Effect of Hydrothermally Carbonized Char Application on Trace Gas Emissions from Two Sandy Soil Horizons

The application of biochar to soil is a potential tool for the long‐term sequestration of C and a possible mitigation of greenhouse gas (GHG) emissions. Among the various processes available to produce biochar, hydrothermal carbonization is one technique that is suitable for moist feedstock like digestates from biogas production. The aim of this study was to investigate the stability of C and emissions of N2O after the addition of (i) digested wheat (Triticum aestivum L.) straw (digestate) and (ii) hydrothermally carbonized (HTC) char of wheat straw as well as (iii) HTC char of digested wheat straw to two soil horizons that differed in C content.

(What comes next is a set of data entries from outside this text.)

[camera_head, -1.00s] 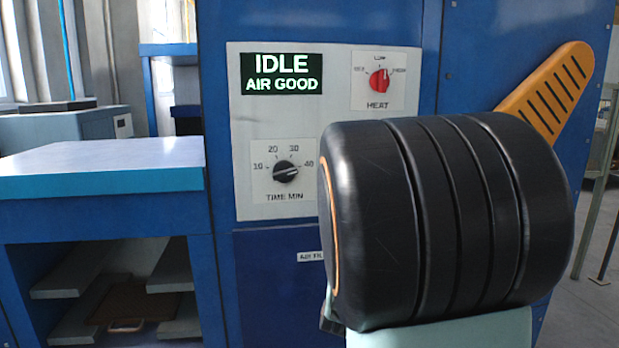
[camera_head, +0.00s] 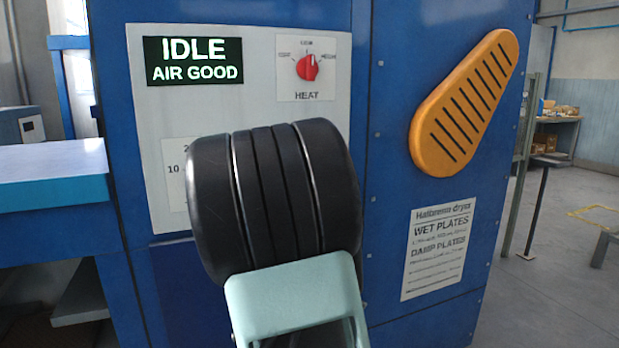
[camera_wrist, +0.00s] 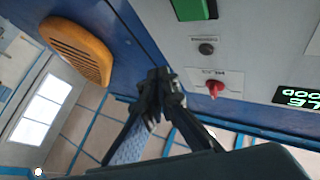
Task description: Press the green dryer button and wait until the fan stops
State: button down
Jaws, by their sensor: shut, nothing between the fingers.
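The green button (camera_wrist: 195,8) shows at the top edge of the wrist view, on the dryer's pale control panel (camera_wrist: 245,50). In the head view it is not visible. My gripper (camera_wrist: 165,78) is shut and empty, with its tips left of the button and lower in the wrist picture. I cannot tell whether it touches the dryer. The display (camera_head: 193,61) reads "IDLE" and "AIR GOOD". The red heat knob (camera_head: 307,67) is right of it and also shows in the wrist view (camera_wrist: 215,88). No fan is visible.
My dark arm link covers the lower panel and most of the time dial in the head view. An orange slotted guard (camera_head: 463,104) projects on the dryer's right side, above a printed notice (camera_head: 438,248). A blue bench (camera_head: 50,195) stands at left. Open floor lies at right.

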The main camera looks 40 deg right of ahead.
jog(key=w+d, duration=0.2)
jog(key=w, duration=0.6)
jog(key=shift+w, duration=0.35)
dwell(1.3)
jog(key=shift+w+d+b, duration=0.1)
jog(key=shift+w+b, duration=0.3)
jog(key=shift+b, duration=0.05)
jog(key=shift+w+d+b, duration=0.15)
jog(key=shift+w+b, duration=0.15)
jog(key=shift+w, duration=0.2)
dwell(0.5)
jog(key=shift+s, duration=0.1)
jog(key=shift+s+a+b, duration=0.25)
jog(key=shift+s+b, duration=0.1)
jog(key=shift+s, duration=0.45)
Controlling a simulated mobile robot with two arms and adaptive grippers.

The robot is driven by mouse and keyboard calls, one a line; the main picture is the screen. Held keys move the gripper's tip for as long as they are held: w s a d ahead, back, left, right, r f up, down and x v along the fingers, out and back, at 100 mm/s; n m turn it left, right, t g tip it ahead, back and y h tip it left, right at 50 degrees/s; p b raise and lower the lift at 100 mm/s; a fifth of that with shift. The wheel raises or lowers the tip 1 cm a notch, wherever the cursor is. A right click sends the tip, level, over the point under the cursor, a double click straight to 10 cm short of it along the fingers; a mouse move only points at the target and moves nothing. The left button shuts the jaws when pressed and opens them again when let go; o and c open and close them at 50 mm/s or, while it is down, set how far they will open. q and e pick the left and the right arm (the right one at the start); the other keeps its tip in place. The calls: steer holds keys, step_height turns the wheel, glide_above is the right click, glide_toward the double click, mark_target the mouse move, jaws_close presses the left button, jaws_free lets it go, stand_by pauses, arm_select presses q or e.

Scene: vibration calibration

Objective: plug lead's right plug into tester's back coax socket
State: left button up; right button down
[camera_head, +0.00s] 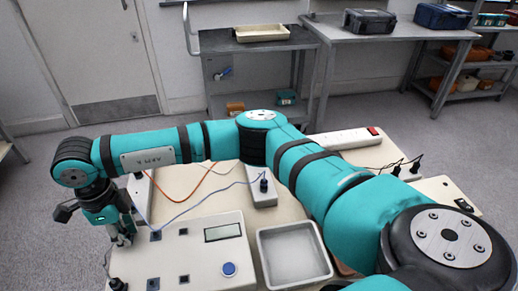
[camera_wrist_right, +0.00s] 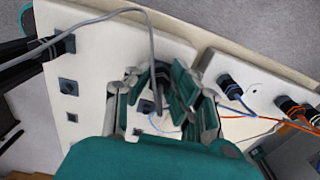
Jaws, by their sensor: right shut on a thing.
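The tester (camera_head: 205,255) is a pale box with a display, a blue button and several dark sockets on top. My right gripper (camera_head: 122,238) points down at the tester's back left corner. In the right wrist view it is shut on the lead's right plug (camera_wrist_right: 159,82), a dark plug on a grey cable. The lead's other plug (camera_head: 117,284) stands at the tester's front left; it also shows in the wrist view (camera_wrist_right: 65,43). My fingers hide the spot under the held plug, so I cannot tell whether it touches the back coax socket. My left gripper is not in view.
An empty pale tray (camera_head: 293,252) stands right of the tester. Behind are a small box with a dark plug (camera_head: 263,185), loose blue and orange leads (camera_head: 190,190) and a power strip (camera_head: 345,138). My right arm spans the bench above them.

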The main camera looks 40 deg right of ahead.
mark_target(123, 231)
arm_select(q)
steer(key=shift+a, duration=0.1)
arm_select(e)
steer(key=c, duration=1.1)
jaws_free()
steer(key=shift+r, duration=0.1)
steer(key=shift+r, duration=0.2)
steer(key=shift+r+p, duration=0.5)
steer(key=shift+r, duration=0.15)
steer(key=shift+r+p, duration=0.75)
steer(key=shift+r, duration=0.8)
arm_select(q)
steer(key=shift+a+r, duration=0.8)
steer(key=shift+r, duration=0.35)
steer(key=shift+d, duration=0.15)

The HTC chars were obtained from wheat straw and digested wheat straw that were hydrothermally carbonized at 230°C for 6 h. The digestate and HTC chars were mixed with soil and incubated in 125‐mL vessels. The GHG emissions of CO2 and N2O were measured at regular intervals. Additionally, after 108 d, N was applied in the form of NH4NO3 equivalent to 100 kg N ha−1. After 500 d of incubation, the digestate had lost 34% of C, while the soil mixture with the corresponding HTC char lost 12% of C in the form of CO2 from the topsoil. The estimated bi‐exponential half‐life of the recalcitrant C was more than 50% longer for the carbonized material than for the untreated digestate. The N2O emissions from both HTC chars were significantly reduced compared with untreated digestate. The reductions were up to 64% for the topsoil and 60% for the subsoil samples. These laboratory results show that HTC holds the potential to increase the C stability of fermented and carbonized biomasses and to reduce N2O emissions.